Given instruction: Each record that follows should be repeated exactly, minus any images.

Material provided:

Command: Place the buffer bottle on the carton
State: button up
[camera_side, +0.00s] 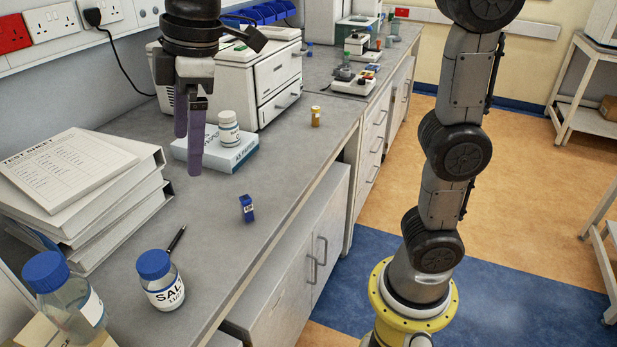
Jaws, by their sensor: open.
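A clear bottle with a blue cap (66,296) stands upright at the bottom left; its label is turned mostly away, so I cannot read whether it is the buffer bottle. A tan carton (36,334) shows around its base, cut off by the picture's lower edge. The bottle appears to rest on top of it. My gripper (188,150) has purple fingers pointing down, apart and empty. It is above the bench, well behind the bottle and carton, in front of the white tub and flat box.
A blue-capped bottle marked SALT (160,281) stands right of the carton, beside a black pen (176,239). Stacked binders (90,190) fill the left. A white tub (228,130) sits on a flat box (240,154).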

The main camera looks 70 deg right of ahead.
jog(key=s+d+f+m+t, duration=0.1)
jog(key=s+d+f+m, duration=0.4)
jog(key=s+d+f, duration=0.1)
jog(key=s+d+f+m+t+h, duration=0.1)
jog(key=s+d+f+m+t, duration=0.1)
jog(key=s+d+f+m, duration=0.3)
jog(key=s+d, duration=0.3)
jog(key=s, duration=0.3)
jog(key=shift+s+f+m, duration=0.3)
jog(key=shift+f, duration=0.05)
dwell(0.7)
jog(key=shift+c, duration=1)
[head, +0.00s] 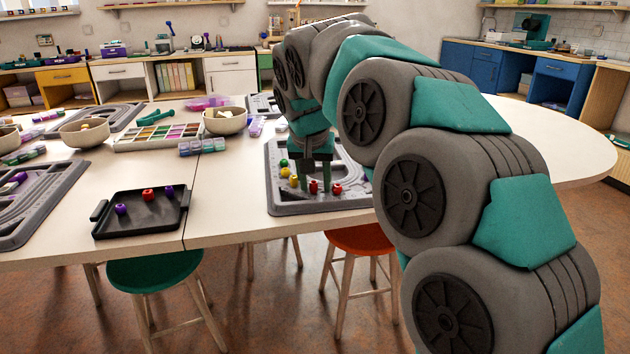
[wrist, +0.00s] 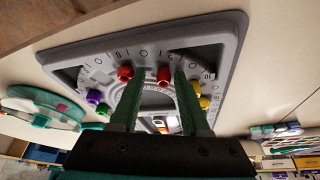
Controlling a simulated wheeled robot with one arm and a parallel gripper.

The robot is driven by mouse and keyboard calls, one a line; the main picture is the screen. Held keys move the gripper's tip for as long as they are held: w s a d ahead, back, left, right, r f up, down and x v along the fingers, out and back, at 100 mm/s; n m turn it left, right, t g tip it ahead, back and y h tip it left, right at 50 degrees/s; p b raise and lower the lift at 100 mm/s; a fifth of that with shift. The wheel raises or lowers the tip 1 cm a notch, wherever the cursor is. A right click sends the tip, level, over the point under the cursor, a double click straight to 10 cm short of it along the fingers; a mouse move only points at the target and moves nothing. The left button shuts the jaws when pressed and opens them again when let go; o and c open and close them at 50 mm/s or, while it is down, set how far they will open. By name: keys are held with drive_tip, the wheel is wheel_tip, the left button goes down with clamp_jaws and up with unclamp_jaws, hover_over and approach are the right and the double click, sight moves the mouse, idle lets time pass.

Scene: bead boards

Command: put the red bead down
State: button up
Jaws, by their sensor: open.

Answer for this exercise:
Command: Place the buffer bottle on the carton
State: button up
[camera_side, +0.00s] 
Jaws, by their sensor: open.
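A clear bottle with a blue cap (66,296) stands upright at the bottom left; its label is turned mostly away, so I cannot read whether it is the buffer bottle. A tan carton (36,334) shows around its base, cut off by the picture's lower edge. The bottle appears to rest on top of it. My gripper (188,150) has purple fingers pointing down, apart and empty. It is above the bench, well behind the bottle and carton, in front of the white tub and flat box.
A blue-capped bottle marked SALT (160,281) stands right of the carton, beside a black pen (176,239). Stacked binders (90,190) fill the left. A white tub (228,130) sits on a flat box (240,154).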

The main camera looks 70 deg right of ahead.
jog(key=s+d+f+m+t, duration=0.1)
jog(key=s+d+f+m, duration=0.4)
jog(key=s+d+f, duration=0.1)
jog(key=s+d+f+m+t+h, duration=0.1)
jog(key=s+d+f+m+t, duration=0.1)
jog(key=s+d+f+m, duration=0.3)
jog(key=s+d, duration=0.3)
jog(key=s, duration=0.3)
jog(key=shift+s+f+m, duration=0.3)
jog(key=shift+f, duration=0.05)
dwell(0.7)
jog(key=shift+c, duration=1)
[head, +0.00s] 
[wrist, +0.00s] 
Controlling a simulated wheeled robot with one arm and a parallel gripper.

The robot is driven by mouse and keyboard calls, one a line; the main picture is the screen. Held keys move the gripper's tip for as long as they are held: w s a d ahead, back, left, right, r f up, down and x v along the fingers, out and back, at 100 mm/s; n m turn it left, right, t g tip it ahead, back and y h tip it left, right at 50 degrees/s; p b raise and lower the lift at 100 mm/s; a fifth of that with shift. The wheel raises or lowers the tip 1 cm a notch, wherever the cursor is. A right click sends the tip, level, over the point under the cursor, a double click straight to 10 cm short of it along the fingers; a mouse move only points at the target and moves nothing. The left button shuts the jaws when pressed and opens them again when let go; o and c open and close them at 50 mm/s or, while it is down, set how far they will open. By name: keys are held with drive_tip, the wheel is wheel_tip, the left button goes down with clamp_jaws and up with unclamp_jaws, hover_over and approach are the right and the double click, sight moves the mouse, idle lets time pass.

Scene: bead boards

Command: put the red bead down
State: button up
Jaws, by their sensor: open.

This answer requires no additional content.